-- SET PROBLEM --
Copy every line of the data in which the word "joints" occurs.

-- THE DATA --
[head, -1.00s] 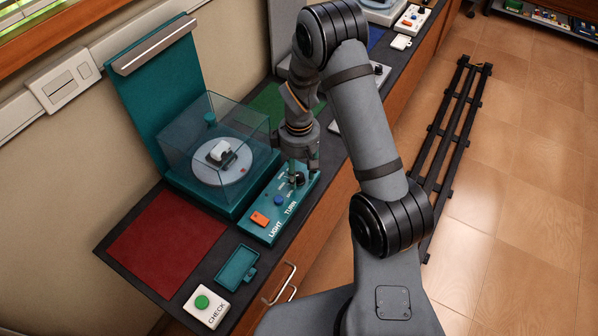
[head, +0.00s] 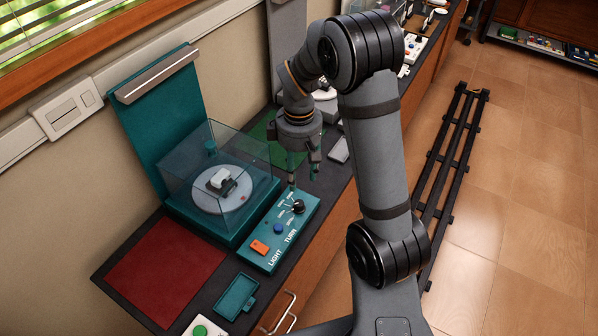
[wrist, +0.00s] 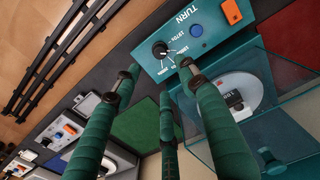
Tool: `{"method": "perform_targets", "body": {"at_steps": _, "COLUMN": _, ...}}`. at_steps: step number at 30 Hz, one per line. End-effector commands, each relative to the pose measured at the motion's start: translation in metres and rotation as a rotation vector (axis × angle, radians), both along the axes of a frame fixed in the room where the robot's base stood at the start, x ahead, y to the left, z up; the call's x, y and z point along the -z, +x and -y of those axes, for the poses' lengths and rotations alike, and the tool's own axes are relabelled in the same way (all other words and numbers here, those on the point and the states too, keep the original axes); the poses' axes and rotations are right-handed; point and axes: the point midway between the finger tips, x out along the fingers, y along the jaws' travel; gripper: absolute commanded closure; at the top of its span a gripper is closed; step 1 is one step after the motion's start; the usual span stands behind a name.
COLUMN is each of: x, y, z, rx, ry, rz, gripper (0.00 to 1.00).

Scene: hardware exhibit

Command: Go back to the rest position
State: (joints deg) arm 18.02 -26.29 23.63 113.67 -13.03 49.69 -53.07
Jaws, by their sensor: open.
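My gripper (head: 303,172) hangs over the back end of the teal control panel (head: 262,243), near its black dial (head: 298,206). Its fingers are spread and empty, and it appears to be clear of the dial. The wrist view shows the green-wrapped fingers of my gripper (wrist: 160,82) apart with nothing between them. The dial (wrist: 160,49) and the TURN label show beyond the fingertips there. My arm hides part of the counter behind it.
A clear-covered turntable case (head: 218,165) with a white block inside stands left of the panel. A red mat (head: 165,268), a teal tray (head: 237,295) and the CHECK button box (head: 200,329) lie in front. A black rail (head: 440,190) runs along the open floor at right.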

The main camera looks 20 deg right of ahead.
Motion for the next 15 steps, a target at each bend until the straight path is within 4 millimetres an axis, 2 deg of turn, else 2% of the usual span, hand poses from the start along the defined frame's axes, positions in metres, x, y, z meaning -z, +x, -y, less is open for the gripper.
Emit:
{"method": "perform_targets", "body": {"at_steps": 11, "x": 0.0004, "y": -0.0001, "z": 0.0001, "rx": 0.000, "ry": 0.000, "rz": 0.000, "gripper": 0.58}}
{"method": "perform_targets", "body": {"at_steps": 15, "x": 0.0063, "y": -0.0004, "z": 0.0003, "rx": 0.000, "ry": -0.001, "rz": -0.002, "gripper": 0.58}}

---

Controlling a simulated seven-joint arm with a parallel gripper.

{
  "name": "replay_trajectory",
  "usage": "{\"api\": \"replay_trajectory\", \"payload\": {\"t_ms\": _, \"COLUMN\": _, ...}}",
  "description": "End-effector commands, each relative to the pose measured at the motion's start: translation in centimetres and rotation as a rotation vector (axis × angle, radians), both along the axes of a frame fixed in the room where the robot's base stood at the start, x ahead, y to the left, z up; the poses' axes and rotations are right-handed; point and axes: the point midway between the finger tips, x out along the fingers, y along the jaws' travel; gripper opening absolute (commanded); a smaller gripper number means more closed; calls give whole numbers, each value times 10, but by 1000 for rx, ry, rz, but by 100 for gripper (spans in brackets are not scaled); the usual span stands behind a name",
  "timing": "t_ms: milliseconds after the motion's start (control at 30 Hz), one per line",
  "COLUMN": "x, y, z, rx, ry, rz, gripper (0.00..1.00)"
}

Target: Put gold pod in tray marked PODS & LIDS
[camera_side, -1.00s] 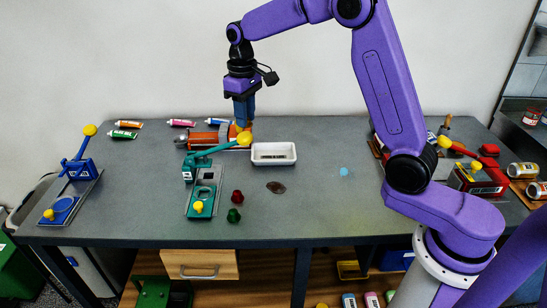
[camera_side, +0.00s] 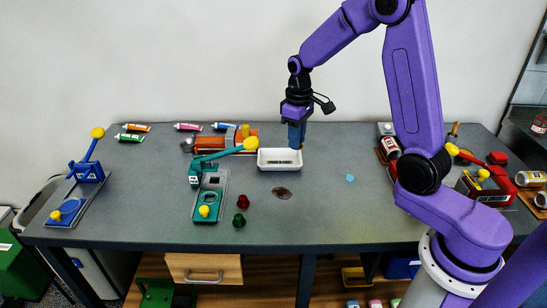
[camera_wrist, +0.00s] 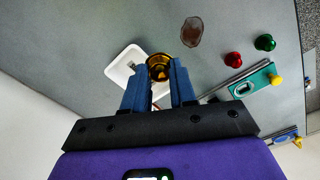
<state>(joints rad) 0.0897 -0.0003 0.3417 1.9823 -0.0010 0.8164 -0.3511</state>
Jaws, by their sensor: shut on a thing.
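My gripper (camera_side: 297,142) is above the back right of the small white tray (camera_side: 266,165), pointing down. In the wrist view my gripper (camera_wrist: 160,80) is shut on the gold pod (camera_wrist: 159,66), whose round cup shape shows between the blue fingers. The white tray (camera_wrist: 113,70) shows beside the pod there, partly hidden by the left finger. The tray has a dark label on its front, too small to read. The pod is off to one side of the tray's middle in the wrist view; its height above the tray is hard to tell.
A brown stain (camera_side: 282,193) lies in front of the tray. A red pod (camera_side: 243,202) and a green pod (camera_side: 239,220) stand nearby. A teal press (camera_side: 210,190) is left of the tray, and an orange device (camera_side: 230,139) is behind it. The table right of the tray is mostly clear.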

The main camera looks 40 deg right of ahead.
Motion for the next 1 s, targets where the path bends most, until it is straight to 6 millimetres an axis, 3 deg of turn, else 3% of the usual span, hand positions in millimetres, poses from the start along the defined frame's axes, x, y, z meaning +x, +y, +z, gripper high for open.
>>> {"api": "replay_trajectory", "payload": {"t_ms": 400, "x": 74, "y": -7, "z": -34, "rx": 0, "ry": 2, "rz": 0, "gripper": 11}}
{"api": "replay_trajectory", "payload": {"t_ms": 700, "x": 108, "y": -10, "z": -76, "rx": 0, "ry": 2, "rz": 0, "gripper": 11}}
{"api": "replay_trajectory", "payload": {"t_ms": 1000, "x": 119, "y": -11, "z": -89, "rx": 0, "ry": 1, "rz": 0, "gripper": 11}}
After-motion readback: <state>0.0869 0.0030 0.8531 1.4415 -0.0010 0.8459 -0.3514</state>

-- ANSWER TO THE EXERCISE --
State: (joints deg) arm 18.02 -26.29 23.63 113.67 -13.03 49.69 -53.07
<state>(joints rad) 0.0897 -0.0003 0.3417 1.9823 -0.0010 0.8164 -0.3511</state>

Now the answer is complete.